INSTRUCTIONS FOR THE TASK >>
Omit all pictures. Copy the rest of the material exactly.

EXTRACTED INFORMATION >>
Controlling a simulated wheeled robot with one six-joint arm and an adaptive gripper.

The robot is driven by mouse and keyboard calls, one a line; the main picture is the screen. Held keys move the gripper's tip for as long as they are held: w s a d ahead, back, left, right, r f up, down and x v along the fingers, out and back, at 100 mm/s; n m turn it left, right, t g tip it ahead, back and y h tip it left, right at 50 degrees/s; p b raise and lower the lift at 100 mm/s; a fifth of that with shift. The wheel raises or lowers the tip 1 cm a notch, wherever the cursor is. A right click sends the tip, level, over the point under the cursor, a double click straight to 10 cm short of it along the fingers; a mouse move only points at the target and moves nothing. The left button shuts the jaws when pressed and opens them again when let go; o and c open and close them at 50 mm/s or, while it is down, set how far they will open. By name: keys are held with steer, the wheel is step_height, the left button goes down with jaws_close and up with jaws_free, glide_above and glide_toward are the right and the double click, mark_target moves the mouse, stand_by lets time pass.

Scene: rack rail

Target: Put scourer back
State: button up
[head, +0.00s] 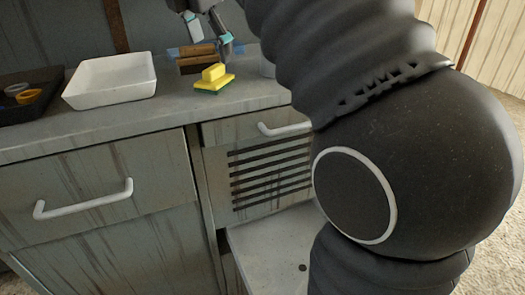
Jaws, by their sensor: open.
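A yellow and green scourer (213,85) lies on the grey counter near its front edge, with a smaller yellow block (213,72) on top of it. I cannot tell whether the two are one piece. My gripper (207,38) is open above and slightly behind the scourer, apart from it. One fingertip is near a brown block (195,64) behind the scourer. Part of my gripper is cut off by the top of the view.
An empty white tray (112,92) stands left of the scourer. A black tray (22,112) with orange and grey ring-shaped items is at the far left. Something blue (190,50) lies behind the brown block. My arm hides the counter's right side. White-handled drawers (90,205) are below.

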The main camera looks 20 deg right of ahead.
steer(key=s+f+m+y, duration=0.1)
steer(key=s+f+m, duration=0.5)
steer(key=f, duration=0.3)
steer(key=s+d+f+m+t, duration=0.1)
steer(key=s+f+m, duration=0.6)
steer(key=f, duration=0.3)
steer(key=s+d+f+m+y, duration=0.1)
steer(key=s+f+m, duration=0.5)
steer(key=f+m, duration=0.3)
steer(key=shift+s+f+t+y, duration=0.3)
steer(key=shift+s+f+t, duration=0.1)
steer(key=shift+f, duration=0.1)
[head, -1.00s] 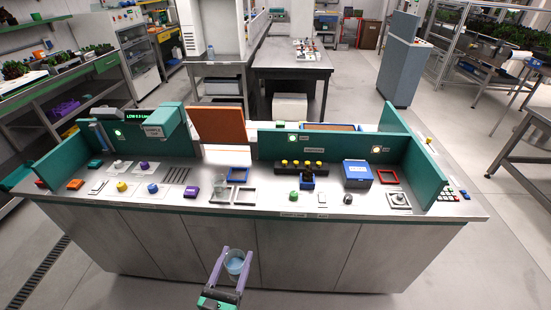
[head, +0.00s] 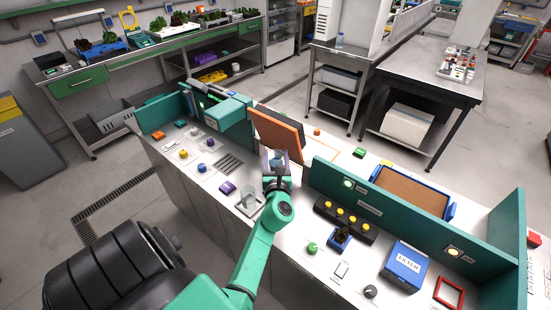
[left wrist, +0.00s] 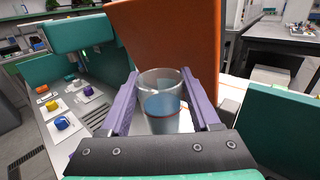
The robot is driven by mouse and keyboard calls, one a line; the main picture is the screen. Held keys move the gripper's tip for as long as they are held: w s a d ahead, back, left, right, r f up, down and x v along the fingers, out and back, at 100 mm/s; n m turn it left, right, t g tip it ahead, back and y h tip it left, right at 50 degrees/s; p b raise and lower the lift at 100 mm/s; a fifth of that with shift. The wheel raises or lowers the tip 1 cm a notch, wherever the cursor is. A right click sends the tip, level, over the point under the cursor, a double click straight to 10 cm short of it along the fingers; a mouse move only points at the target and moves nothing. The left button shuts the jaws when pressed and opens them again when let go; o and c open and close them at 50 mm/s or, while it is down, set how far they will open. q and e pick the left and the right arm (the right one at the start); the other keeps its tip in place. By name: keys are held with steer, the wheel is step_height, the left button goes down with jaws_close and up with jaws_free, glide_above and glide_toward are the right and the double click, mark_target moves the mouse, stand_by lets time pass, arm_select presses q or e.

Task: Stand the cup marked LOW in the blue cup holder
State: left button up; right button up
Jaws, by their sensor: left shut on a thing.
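My left gripper (head: 276,160) is shut on a clear cup (left wrist: 160,88) with blue liquid in it. In the left wrist view the cup is upright between the two purple fingers, with a thin red line near the liquid's surface. No LOW mark can be read on it. In the head view the held cup is over the bench, in front of the orange panel (head: 275,132). A second clear cup (head: 249,194) stands on the bench, left of my forearm. The blue cup holder cannot be made out now; my arm may hide it. My right gripper is not in view.
The bench (head: 220,168) has a teal back wall (head: 400,222). The orange panel stands close beyond the gripper.

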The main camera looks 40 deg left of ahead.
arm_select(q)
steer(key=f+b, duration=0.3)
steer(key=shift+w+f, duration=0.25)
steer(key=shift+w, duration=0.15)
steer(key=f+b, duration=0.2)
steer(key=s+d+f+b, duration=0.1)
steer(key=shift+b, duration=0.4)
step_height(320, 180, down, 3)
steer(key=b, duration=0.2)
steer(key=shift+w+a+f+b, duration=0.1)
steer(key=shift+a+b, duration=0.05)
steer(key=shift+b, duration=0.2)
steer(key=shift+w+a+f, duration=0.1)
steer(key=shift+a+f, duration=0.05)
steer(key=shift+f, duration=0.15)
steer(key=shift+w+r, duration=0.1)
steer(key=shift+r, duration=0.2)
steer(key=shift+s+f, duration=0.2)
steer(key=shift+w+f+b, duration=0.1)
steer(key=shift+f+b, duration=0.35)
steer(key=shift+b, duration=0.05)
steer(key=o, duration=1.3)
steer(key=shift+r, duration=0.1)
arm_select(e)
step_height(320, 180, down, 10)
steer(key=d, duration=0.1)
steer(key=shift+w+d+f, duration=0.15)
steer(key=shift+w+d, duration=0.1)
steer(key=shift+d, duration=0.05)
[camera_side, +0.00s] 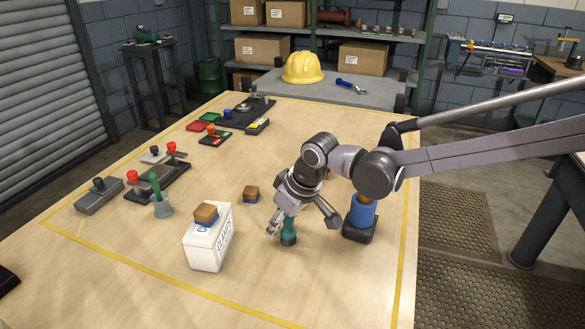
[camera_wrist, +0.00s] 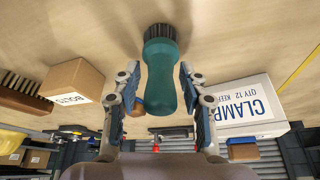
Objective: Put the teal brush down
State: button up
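The teal brush (camera_side: 289,226) stands upright on the wooden table in the side view, its dark bristle end down at the tabletop. In the wrist view the brush (camera_wrist: 162,80) has its bristles at the top of the picture, against the wood. My gripper (camera_side: 301,221) is around the handle with its fingers spread. In the wrist view my gripper (camera_wrist: 159,72) shows a finger on each side of the handle, with a visible gap at both sides. Part of the handle is hidden by a finger in the side view.
A smaller block (camera_side: 251,192) lies behind. A blue object on a dark base (camera_side: 361,218) is close on the right. The table's front middle is clear.

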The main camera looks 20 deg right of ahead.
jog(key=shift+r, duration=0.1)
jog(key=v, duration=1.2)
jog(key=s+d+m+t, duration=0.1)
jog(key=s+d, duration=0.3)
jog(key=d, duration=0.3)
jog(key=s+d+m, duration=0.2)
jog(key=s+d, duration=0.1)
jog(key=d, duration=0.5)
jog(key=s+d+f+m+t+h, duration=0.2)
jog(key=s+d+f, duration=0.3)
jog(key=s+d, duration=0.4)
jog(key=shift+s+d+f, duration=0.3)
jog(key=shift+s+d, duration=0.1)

SOLUTION FOR THIS PROBLEM >>
Controlling a simulated wheeled robot with one six-joint arm and an adaptive gripper.

The robot is driven by mouse and keyboard calls, one a line; the main picture is the screen. Held keys move the gripper's tip for as long as they are held: w s a d ahead, back, left, right, r f up, down and x v along the fingers, out and back, at 100 mm/s; n m turn it left, right, t g tip it ahead, back and y h tip it left, right at 50 degrees/s; p b raise and lower the lift at 100 mm/s; a fifth of that with shift. The wheel raises or lowers the tip 1 cm a notch, wherever the cursor is. A right click sends the tip, level, over the point under the cursor, a double click straight to 10 cm short of it along the fingers; a mouse move only points at the target and moves nothing. The left button shuts the jaws when pressed and opens them again when let go; o and c open and close them at 50 mm/s or, while it is down, set how far they will open. By name: keys are held with steer, the wheel is step_height, the left button goes down with jaws_close and up with jaws_free, glide_above and glide_toward are the right and the double click, mark_target moves the mouse, stand_by lets time pass.

Scene: rack rail

Target: Put scourer back
State: button up
[head, +0.00s] 
Jaws, by their sensor: open.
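A yellow and green scourer (213,85) lies on the grey counter near its front edge, with a smaller yellow block (213,72) on top of it. I cannot tell whether the two are one piece. My gripper (207,38) is open above and slightly behind the scourer, apart from it. One fingertip is near a brown block (195,64) behind the scourer. Part of my gripper is cut off by the top of the view.
An empty white tray (112,92) stands left of the scourer. A black tray (22,112) with orange and grey ring-shaped items is at the far left. Something blue (190,50) lies behind the brown block. My arm hides the counter's right side. White-handled drawers (90,205) are below.

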The main camera looks 20 deg right of ahead.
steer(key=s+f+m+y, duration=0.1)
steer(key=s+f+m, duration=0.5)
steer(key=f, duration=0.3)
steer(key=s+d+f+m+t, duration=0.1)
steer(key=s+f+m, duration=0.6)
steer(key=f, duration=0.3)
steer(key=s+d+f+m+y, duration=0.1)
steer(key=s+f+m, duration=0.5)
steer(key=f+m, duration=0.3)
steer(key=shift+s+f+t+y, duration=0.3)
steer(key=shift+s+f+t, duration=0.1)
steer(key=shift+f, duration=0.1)
[head, -1.00s] 
[head, +0.00s] 
[left wrist, +0.00s] 
The robot is driven by mouse and keyboard calls, one a line; the main picture is the screen. Held keys move the gripper's tip for as long as they are held: w s a d ahead, back, left, right, r f up, down and x v along the fingers, out and back, at 100 mm/s; n m turn it left, right, t g tip it ahead, back and y h tip it left, right at 50 degrees/s; p b raise and lower the lift at 100 mm/s; a fifth of that with shift. The wheel raises or lowers the tip 1 cm a notch, wherever the cursor is. A right click sends the tip, level, over the point under the cursor, a double click straight to 10 cm short of it along the fingers; a mouse move only points at the target and moves nothing. The left button shuts the jaws when pressed and opens them again when let go; o and c open and close them at 50 mm/s or, while it is down, set how far they will open. q and e pick the left and the right arm (the right one at the start); the other keeps its tip in place. By name: keys are held with steer, the wheel is step_height, the left button goes down with jaws_close and up with jaws_free, glide_above and glide_toward are the right and the double click, mark_target moves the mouse, stand_by lets time pass, arm_select presses q or e.

Task: Stand the cup marked LOW in the blue cup holder
State: left button up; right button up
Jaws, by their sensor: left shut on a thing.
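My left gripper (head: 276,160) is shut on a clear cup (left wrist: 160,88) with blue liquid in it. In the left wrist view the cup is upright between the two purple fingers, with a thin red line near the liquid's surface. No LOW mark can be read on it. In the head view the held cup is over the bench, in front of the orange panel (head: 275,132). A second clear cup (head: 249,194) stands on the bench, left of my forearm. The blue cup holder cannot be made out now; my arm may hide it. My right gripper is not in view.
The bench (head: 220,168) has a teal back wall (head: 400,222). The orange panel stands close beyond the gripper.

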The main camera looks 40 deg left of ahead.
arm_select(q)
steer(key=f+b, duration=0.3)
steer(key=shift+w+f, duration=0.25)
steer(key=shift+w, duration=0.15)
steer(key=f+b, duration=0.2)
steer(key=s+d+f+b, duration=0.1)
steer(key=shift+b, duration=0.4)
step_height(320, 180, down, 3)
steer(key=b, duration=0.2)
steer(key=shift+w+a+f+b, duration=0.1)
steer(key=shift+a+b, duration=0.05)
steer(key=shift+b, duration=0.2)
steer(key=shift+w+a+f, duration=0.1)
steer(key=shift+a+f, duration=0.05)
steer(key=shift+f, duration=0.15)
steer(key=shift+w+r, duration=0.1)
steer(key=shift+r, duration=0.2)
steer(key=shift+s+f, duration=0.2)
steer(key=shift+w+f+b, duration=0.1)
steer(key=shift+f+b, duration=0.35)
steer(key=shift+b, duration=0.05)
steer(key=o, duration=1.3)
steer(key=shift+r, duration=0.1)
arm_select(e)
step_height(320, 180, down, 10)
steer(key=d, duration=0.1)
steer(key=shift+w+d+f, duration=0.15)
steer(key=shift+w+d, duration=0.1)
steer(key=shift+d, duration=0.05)
[camera_side, +0.00s] 
[camera_wrist, +0.00s] 
Objective: Put the teal brush down
State: button up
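The teal brush (camera_side: 289,226) stands upright on the wooden table in the side view, its dark bristle end down at the tabletop. In the wrist view the brush (camera_wrist: 162,80) has its bristles at the top of the picture, against the wood. My gripper (camera_side: 301,221) is around the handle with its fingers spread. In the wrist view my gripper (camera_wrist: 159,72) shows a finger on each side of the handle, with a visible gap at both sides. Part of the handle is hidden by a finger in the side view.
A smaller block (camera_side: 251,192) lies behind. A blue object on a dark base (camera_side: 361,218) is close on the right. The table's front middle is clear.

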The main camera looks 20 deg right of ahead.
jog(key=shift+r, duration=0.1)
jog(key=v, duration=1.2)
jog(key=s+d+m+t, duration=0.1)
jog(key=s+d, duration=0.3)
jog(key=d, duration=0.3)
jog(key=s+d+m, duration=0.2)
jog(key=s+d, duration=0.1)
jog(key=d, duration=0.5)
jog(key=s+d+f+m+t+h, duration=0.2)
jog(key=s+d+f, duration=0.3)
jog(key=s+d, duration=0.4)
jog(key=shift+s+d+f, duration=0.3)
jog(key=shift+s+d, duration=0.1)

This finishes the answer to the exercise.